» **Work to complete**
Everything from the line containing "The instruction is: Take" through the line containing "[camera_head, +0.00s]" must be quoted exactly; everything else is left out.

» **Data for the task**
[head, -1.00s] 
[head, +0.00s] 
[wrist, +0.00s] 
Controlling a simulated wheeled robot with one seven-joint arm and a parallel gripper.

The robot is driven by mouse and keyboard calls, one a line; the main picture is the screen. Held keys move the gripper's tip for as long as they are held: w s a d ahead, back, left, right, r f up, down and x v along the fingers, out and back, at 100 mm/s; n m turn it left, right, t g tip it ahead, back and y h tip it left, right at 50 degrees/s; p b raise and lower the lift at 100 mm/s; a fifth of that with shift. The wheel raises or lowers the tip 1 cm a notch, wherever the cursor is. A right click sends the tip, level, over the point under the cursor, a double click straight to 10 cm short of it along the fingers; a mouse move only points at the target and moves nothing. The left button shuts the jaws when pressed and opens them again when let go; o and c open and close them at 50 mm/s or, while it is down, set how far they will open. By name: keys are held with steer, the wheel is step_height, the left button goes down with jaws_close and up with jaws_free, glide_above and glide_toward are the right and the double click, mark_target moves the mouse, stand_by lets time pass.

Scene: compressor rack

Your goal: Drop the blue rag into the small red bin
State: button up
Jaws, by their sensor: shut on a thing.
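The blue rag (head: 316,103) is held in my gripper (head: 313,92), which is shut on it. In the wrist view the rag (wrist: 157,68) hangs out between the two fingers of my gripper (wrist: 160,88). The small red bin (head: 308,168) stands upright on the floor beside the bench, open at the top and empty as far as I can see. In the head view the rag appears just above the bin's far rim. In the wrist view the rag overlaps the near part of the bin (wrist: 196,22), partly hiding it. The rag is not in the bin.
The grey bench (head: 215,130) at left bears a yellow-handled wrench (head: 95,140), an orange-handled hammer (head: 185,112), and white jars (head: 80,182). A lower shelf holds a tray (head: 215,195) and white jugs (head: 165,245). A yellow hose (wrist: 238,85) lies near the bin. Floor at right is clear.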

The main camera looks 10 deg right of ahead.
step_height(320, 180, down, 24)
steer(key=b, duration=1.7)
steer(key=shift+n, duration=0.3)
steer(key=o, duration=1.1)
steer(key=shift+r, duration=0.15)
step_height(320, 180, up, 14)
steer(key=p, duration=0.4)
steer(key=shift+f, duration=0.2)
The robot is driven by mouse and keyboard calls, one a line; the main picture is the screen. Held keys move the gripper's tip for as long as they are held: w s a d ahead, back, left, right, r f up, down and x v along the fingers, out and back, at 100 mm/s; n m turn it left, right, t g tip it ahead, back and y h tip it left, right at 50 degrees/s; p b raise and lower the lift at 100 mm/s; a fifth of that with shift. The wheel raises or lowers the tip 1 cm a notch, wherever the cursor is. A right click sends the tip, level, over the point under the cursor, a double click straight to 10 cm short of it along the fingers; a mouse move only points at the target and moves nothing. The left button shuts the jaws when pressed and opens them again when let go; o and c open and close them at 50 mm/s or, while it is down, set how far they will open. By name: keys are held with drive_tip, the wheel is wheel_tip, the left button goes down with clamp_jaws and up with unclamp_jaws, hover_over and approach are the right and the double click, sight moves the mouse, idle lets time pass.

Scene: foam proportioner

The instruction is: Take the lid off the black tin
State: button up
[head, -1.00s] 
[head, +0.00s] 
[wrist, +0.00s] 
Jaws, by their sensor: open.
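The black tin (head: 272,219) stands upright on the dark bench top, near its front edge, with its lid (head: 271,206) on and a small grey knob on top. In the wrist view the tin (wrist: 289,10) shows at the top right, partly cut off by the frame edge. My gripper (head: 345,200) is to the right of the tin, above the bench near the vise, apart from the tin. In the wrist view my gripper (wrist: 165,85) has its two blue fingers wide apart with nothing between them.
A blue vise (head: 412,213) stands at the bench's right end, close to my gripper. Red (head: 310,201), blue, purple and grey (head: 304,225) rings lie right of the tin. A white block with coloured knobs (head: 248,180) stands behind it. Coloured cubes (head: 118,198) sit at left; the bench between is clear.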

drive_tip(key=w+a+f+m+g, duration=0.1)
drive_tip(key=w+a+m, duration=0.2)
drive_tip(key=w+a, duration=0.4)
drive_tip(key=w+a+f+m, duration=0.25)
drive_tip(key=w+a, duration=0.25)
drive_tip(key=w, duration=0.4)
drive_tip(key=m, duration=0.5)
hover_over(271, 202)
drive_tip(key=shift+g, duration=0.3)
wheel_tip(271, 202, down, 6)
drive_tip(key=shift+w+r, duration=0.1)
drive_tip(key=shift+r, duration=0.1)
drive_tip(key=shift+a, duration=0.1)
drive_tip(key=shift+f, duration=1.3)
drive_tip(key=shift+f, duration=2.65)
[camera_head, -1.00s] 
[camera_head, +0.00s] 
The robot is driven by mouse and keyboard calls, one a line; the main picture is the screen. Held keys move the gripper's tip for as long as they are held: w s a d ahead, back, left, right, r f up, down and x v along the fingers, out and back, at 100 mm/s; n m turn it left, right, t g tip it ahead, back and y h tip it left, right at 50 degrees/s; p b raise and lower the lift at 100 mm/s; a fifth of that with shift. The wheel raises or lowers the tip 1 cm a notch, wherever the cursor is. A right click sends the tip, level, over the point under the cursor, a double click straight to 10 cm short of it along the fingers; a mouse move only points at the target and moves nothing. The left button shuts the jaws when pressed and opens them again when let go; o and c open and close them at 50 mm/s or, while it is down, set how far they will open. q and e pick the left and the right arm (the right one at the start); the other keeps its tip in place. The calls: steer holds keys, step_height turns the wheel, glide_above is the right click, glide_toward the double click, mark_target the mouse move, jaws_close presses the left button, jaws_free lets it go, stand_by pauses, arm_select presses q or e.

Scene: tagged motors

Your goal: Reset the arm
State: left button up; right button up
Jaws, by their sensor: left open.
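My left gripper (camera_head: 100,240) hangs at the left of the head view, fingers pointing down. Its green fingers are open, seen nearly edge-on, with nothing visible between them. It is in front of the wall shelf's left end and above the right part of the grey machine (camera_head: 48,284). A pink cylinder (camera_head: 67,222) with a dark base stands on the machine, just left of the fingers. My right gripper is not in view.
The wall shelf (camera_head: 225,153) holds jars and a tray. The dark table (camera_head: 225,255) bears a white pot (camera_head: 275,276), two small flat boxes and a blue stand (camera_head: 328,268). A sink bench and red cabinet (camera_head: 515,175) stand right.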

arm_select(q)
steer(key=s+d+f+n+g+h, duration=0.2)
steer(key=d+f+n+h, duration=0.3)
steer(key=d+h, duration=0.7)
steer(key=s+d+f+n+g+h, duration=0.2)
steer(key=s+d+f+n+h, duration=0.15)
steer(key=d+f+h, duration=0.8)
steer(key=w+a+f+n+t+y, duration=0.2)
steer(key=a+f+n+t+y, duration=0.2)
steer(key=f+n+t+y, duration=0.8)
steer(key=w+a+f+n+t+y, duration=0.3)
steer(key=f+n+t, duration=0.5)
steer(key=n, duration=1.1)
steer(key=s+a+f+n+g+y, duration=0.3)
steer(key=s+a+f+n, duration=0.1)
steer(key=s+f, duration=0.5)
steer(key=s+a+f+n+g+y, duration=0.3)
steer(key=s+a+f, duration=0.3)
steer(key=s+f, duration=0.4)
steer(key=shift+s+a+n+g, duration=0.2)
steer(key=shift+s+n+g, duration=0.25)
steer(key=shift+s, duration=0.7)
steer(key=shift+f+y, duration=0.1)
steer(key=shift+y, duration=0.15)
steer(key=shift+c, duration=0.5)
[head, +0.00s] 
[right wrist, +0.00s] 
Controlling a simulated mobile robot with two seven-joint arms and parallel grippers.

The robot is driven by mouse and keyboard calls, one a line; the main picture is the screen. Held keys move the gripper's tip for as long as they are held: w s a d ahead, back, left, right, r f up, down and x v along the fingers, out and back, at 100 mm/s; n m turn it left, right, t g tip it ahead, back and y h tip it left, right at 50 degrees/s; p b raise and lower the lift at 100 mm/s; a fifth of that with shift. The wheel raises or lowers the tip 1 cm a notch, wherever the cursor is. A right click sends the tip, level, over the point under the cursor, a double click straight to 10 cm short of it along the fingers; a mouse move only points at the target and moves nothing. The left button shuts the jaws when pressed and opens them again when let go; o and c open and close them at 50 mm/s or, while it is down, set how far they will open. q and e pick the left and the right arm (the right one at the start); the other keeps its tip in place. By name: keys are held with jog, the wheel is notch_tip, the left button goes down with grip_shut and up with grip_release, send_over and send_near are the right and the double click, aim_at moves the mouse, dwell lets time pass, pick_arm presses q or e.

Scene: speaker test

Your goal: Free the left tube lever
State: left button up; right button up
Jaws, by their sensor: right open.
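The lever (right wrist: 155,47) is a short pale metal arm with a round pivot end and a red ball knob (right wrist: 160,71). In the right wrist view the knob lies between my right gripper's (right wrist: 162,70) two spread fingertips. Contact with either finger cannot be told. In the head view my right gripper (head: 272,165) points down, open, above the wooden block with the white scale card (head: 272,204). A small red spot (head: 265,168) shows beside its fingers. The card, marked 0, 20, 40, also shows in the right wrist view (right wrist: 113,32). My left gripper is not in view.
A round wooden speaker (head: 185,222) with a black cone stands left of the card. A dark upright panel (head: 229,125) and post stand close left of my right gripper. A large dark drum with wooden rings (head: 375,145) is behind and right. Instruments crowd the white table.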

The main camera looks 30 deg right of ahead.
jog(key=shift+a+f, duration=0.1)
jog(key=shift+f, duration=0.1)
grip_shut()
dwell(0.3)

» **Exercise result**
The instruction is: Take the lid off the black tin
State: button up
[head, -1.00s] 
[head, +0.00s] 
[wrist, +0.00s] 
Jaws, by their sensor: open.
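The black tin (head: 272,219) stands upright on the dark bench top, near its front edge, with its lid (head: 271,206) on and a small grey knob on top. In the wrist view the tin (wrist: 289,10) shows at the top right, partly cut off by the frame edge. My gripper (head: 345,200) is to the right of the tin, above the bench near the vise, apart from the tin. In the wrist view my gripper (wrist: 165,85) has its two blue fingers wide apart with nothing between them.
A blue vise (head: 412,213) stands at the bench's right end, close to my gripper. Red (head: 310,201), blue, purple and grey (head: 304,225) rings lie right of the tin. A white block with coloured knobs (head: 248,180) stands behind it. Coloured cubes (head: 118,198) sit at left; the bench between is clear.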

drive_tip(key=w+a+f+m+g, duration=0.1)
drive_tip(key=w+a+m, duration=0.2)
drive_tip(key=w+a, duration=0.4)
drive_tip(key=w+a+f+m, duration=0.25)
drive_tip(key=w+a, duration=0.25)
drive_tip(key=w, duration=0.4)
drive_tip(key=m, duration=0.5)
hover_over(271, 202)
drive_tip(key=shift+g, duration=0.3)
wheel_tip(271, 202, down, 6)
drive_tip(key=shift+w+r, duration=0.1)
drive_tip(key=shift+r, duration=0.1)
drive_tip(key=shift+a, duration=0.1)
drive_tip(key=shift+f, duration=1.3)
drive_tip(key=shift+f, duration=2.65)
[camera_head, -1.00s] 
[camera_head, +0.00s] 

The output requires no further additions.